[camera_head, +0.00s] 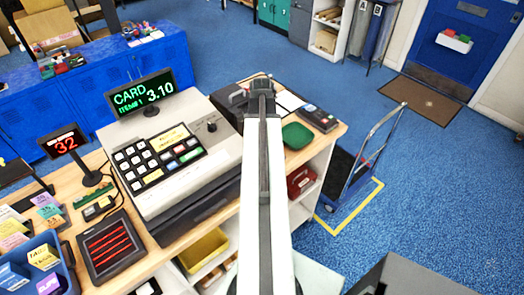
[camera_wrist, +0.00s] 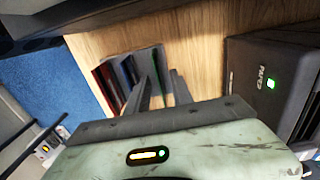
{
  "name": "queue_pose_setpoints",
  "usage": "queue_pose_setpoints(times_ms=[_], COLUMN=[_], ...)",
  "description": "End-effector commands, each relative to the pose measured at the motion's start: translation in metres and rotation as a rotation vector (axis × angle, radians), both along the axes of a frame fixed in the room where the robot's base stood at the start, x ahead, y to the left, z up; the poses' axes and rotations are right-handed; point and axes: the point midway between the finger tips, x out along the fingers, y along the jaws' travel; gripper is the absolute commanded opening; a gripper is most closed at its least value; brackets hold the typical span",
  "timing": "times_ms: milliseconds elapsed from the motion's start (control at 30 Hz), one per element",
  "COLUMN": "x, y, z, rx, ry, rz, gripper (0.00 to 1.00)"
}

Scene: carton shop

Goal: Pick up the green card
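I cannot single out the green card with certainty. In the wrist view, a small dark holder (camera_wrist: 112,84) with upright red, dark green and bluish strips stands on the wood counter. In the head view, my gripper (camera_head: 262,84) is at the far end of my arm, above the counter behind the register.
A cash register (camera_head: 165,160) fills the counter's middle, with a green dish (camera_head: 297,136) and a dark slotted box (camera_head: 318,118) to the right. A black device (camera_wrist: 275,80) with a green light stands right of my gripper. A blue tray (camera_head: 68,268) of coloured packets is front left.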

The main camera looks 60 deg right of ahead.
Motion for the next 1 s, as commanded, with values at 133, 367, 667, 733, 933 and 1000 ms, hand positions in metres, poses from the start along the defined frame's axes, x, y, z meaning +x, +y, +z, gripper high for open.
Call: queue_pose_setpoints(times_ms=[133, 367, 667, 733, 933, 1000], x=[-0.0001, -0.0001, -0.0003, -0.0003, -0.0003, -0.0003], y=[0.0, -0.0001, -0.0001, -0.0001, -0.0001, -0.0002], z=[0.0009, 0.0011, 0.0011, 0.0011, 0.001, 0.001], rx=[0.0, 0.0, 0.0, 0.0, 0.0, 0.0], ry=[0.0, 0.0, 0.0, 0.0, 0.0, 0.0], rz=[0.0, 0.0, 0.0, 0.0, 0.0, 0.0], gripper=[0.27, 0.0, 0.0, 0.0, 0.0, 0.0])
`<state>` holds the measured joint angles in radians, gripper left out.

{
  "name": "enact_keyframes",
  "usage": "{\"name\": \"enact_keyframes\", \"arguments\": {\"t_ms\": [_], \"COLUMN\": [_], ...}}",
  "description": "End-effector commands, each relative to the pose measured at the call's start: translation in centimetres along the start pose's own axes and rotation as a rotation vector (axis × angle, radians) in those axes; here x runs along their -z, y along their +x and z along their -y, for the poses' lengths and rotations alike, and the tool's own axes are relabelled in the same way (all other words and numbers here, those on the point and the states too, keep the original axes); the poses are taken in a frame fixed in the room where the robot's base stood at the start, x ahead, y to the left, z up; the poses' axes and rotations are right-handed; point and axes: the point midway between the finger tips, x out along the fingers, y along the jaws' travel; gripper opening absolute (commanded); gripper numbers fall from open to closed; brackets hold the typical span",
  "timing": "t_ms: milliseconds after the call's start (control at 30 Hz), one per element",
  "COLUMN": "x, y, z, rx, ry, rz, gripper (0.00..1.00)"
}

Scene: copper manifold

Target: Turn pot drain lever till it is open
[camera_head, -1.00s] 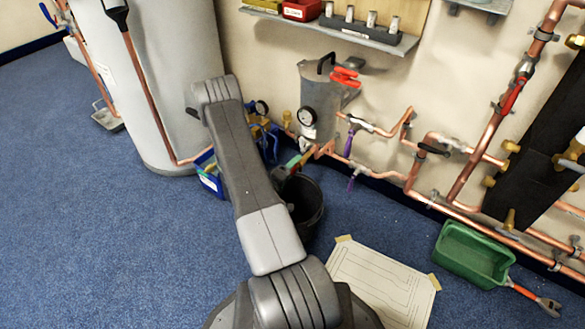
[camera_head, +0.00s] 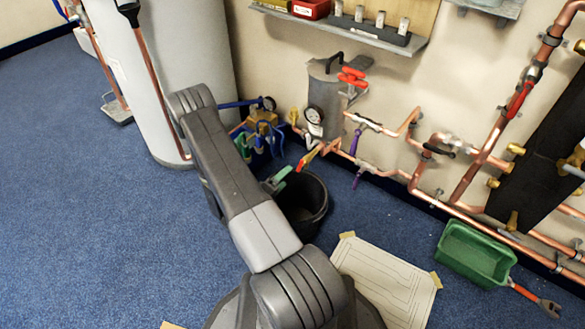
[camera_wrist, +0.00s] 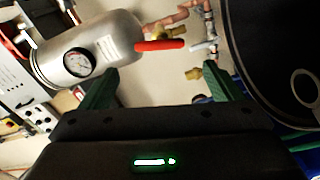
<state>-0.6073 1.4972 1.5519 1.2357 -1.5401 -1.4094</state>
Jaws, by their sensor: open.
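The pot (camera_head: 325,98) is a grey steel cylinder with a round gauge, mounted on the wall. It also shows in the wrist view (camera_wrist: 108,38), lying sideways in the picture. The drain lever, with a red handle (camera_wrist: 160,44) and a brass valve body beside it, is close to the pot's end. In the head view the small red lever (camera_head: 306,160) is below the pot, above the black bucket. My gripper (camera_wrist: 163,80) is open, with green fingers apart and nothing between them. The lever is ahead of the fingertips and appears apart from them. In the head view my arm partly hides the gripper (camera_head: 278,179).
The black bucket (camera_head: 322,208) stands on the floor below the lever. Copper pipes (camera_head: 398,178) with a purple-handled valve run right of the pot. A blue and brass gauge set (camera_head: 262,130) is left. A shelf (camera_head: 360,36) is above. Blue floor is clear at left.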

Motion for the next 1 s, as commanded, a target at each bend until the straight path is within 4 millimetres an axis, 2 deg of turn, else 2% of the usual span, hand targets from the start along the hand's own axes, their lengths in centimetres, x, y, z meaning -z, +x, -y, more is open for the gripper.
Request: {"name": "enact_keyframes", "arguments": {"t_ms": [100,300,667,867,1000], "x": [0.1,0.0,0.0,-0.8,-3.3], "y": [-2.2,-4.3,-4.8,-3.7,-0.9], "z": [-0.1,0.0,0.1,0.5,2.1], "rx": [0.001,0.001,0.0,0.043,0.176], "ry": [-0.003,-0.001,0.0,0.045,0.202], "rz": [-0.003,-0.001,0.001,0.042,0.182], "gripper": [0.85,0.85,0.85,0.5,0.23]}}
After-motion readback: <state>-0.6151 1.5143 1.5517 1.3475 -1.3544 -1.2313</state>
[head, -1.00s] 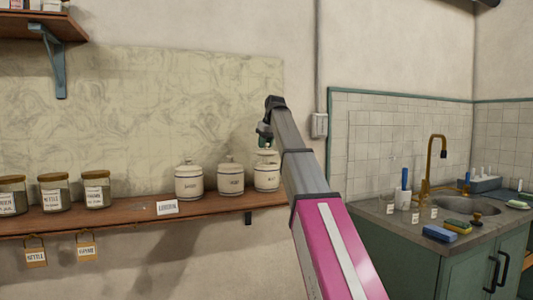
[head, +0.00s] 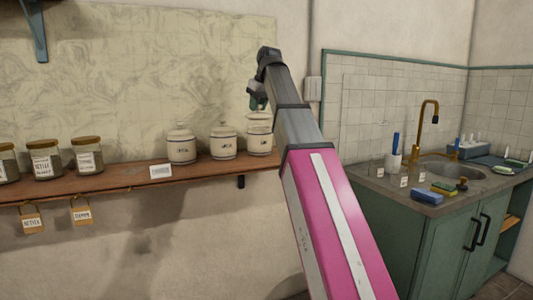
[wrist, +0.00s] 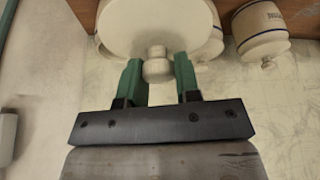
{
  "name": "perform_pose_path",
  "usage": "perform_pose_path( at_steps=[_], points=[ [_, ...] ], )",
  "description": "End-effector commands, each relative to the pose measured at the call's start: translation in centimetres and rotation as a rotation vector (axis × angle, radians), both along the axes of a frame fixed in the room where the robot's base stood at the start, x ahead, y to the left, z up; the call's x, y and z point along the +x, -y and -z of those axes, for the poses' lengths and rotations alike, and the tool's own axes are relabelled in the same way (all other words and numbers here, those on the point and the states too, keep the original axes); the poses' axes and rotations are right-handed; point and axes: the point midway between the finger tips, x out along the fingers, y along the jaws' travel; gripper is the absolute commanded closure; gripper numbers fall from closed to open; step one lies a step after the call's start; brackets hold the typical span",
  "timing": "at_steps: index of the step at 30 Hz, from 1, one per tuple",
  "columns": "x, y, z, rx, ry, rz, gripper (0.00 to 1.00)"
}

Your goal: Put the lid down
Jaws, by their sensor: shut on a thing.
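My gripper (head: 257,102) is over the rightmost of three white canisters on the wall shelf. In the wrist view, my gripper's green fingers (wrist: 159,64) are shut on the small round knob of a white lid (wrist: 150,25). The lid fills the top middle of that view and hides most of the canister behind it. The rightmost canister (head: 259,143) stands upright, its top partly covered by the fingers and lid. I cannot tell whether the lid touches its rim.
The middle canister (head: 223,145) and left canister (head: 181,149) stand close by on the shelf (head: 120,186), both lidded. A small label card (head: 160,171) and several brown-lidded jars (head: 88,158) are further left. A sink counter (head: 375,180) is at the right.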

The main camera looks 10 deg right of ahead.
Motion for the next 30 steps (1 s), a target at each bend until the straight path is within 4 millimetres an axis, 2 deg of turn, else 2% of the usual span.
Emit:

> **DIRECTIONS FOR THIS TASK**: Only the number is wanted: how many lines of these entries contain the string "looks"?

> **ANSWER TO THIS TASK**: 2